• **EXERCISE**
Across the material below, how many lines contain the word "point"? Give only the number.

• **SUPPLIED MATERIAL**
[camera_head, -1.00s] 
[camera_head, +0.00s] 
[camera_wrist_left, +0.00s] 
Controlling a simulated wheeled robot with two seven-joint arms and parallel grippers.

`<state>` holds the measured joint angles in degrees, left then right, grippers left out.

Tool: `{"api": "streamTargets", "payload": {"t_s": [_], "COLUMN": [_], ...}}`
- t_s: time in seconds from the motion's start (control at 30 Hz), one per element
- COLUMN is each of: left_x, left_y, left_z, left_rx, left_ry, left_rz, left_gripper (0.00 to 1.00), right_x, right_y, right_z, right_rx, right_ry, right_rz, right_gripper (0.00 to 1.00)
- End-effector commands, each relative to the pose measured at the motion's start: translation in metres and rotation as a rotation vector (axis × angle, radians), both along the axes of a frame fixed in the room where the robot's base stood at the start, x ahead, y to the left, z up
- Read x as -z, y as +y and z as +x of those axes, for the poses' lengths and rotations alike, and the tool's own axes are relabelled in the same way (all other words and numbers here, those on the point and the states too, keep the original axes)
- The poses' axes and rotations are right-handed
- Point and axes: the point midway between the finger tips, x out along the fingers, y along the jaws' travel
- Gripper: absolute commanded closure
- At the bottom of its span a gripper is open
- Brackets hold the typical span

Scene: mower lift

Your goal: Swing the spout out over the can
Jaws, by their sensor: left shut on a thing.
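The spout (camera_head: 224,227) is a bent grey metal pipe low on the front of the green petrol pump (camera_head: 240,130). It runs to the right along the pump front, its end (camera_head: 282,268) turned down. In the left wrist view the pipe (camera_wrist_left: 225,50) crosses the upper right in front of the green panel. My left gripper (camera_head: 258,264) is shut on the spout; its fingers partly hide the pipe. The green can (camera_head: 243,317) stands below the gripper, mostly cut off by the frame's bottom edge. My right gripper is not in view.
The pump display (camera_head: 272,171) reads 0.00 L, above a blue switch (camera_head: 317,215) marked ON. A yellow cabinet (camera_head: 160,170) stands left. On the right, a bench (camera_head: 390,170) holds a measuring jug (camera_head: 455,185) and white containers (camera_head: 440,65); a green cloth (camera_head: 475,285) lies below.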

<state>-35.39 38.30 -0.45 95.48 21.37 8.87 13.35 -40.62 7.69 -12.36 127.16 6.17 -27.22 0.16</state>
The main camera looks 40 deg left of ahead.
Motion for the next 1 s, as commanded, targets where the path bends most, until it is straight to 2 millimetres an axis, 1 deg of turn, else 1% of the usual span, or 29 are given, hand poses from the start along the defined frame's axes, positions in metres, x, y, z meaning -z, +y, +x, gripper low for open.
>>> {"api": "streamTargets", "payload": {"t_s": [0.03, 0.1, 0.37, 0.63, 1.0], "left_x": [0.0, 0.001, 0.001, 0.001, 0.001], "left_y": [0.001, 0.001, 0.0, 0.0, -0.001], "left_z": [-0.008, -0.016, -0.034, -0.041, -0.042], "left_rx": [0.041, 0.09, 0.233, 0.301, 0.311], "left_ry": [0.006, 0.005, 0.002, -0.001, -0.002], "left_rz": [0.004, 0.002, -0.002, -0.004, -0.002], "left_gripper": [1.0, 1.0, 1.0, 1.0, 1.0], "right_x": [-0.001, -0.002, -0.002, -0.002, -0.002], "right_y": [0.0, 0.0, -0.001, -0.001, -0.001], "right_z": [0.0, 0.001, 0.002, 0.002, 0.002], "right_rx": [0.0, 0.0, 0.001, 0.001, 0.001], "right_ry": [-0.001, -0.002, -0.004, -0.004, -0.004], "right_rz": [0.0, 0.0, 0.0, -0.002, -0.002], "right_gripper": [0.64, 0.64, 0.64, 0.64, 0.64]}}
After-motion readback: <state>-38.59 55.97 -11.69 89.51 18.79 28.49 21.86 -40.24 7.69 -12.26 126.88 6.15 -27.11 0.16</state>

• **CORRECT ANSWER**
2